La nouvelle n’est pas une surprise, mais son calendrier se précise. Dimanche, Le JDD dévoile le plan de l’exécutif pour privatiser partiellement La Française des Jeux (FDJ), titulaire d’un monopole sur les jeux de loterie et les paris sportifs dans l’Hexagone.

Un changement dans l’année à venir. Selon l’hebdomadaire, la FDJ devrait changer de statut d’ici début 2019, après l’entrée en vigueur de la loi sur la croissance et la transformation des entreprises, attendue mi-mai. Jeudi, le ministre de l’Économie Bruno Le Maire s’était montré rassurant à propos de cette privatisation partielle, assurant notamment qu’une autorité de régulation serait chargée d’éviter « un développement excessif des jeux en France ».

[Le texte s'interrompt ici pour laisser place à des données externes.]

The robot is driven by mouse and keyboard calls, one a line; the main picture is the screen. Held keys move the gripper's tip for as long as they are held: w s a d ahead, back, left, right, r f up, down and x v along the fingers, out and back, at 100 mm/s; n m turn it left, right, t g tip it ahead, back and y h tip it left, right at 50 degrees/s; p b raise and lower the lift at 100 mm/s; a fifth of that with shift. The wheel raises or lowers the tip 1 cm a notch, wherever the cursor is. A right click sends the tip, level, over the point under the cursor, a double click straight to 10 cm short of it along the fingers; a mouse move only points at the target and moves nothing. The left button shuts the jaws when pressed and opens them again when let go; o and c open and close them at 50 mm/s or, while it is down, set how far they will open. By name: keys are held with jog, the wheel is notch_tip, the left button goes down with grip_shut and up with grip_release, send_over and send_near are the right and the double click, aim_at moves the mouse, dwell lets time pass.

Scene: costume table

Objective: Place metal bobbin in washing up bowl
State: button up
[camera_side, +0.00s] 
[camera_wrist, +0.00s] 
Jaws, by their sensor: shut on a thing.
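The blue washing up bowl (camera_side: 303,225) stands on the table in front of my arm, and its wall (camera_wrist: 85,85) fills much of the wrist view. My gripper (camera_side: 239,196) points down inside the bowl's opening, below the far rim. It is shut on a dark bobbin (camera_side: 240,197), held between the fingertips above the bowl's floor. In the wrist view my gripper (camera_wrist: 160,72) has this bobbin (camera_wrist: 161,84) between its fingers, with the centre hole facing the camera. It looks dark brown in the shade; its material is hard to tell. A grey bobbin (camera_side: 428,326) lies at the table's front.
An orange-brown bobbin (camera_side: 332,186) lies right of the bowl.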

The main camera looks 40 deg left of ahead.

50% des parts mises en Bourse. D’après les informations du Journal du Dimanche, l’État, qui détient 72% des parts de la FDJ, devrait en céder 50%, placées en Bourse, ne conservant qu’une minorité de blocage. Les fonds ainsi dégagés permettraient d’alimenter le fonds d’aide à l’innovation. Des options d’achats seraient proposées aux salariés de l’entreprise, mais aussi aux buralistes, principaux vendeurs des produits de la FDJ.

Le monopole conservé. Quant aux risques d’une telle privatisation, Le JDD confirme que l’exécutif entend conserver son monopole des jeux de hasard, interdisant par exemple l’apparition de loteries privées concurrentes. De quoi rassurer les futurs actionnaires de l’entreprise ? Réponse dans moins d’un an.